The court, in determining the "usual amount," and endeavoring to apply Admiralty Rule 50 to achieve equality, has considered the record, affidavits, arguments and memoranda submitted by the parties. Under the circumstances surrounding this case, the court finds that the purposes of the rule would best be effectuated and the parties protected by requiring the libellant to furnish security or post bond equal to the amount *911 posted by the cross-libellant ($8,250.). Bond in this amount will give the cross-libellant some degree of protection and, at the same time, not impose an oppressive burden upon the libellant. In the event that libellant does not post the bond in this amount, the cross-libellant may submit after thirty days an order to stay all proceedings and, in due course, a motion to dismiss the Libel for want of prosecution.

NOTES

[1] For the four Libels, $29,000. was posted, along with a $250.00 cost bond for each suit. The $8,250. is that portion of the $29,000. allocated to this libellant's suit.

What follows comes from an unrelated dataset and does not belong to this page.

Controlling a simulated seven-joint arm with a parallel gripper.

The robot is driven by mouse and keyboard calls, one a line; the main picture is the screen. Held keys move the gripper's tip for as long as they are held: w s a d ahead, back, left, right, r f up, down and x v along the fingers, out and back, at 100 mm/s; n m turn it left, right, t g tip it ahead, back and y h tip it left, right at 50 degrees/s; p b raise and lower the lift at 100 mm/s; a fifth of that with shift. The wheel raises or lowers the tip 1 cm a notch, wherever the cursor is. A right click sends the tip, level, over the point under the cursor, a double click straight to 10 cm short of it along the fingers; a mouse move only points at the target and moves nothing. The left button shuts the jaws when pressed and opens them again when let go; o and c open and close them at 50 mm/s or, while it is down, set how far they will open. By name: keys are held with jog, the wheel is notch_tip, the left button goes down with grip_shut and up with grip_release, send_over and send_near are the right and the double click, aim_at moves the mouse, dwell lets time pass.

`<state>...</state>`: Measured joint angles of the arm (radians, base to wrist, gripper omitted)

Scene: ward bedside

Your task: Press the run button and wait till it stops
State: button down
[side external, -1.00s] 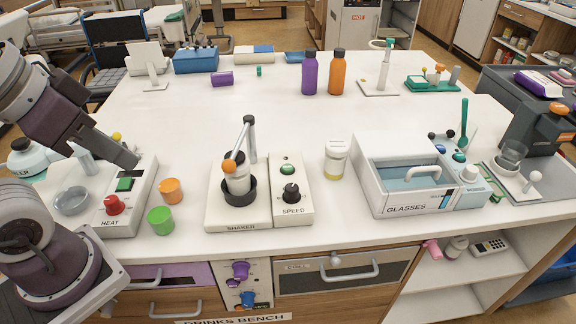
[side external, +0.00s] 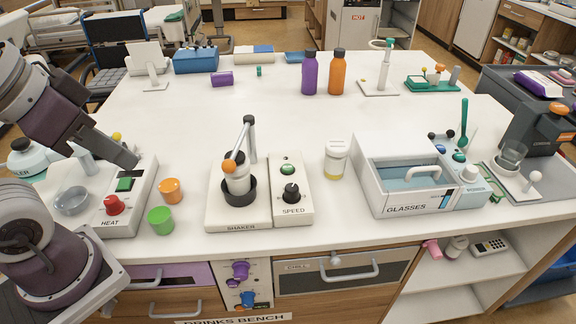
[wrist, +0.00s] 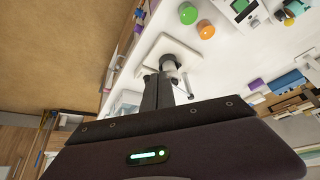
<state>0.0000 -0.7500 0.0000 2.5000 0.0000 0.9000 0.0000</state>
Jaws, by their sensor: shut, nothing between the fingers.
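No button is legibly marked run. The speed box (side external: 292,214) beside the shaker (side external: 238,218) has a round green button (side external: 287,170) above a black knob (side external: 291,193). In the wrist view, my gripper (wrist: 163,78) points at a pale cylinder on a white plate; contact cannot be told.
An orange cup (side external: 171,190) and a green cup (side external: 161,220) stand right of the heat box. The shaker's raised lever (side external: 246,137) stands left of the speed box. A jar (side external: 335,160) and the glasses box (side external: 400,206) stand to the right. The table's middle is clear.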

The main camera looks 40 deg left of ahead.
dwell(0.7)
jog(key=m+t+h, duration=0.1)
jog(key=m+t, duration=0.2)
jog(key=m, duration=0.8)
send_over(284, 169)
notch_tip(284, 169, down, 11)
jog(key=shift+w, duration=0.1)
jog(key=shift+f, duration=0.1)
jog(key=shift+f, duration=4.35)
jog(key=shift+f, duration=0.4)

[2] A cross-libel was also filed against Christos G. Sideratos (No. 345 of 1962). Cross-libellant filed a similar motion in that action, which will be decided in accordance with this opinion in view of the letter of January 22, 1964, attached to the order being entered in that case.

[3] In Spriggs v. Hoffstot, a similar situation arose. There libellant requested and received a $25,000. bond. Subsequently, a second action was commenced by a third party against the respondent for $300,000. If the respondent had been liable in this second suit, then respondent would have had a right of contribution from the libellant for $150,000. At first, the District Court stayed the action until libellant posted a $150,000. bond, but later vacated that order. In affirming the District Court's action, the Circuit Court noted the unjust result that would follow if the libellant were required to post bond several times the size of his claim before proceeding further.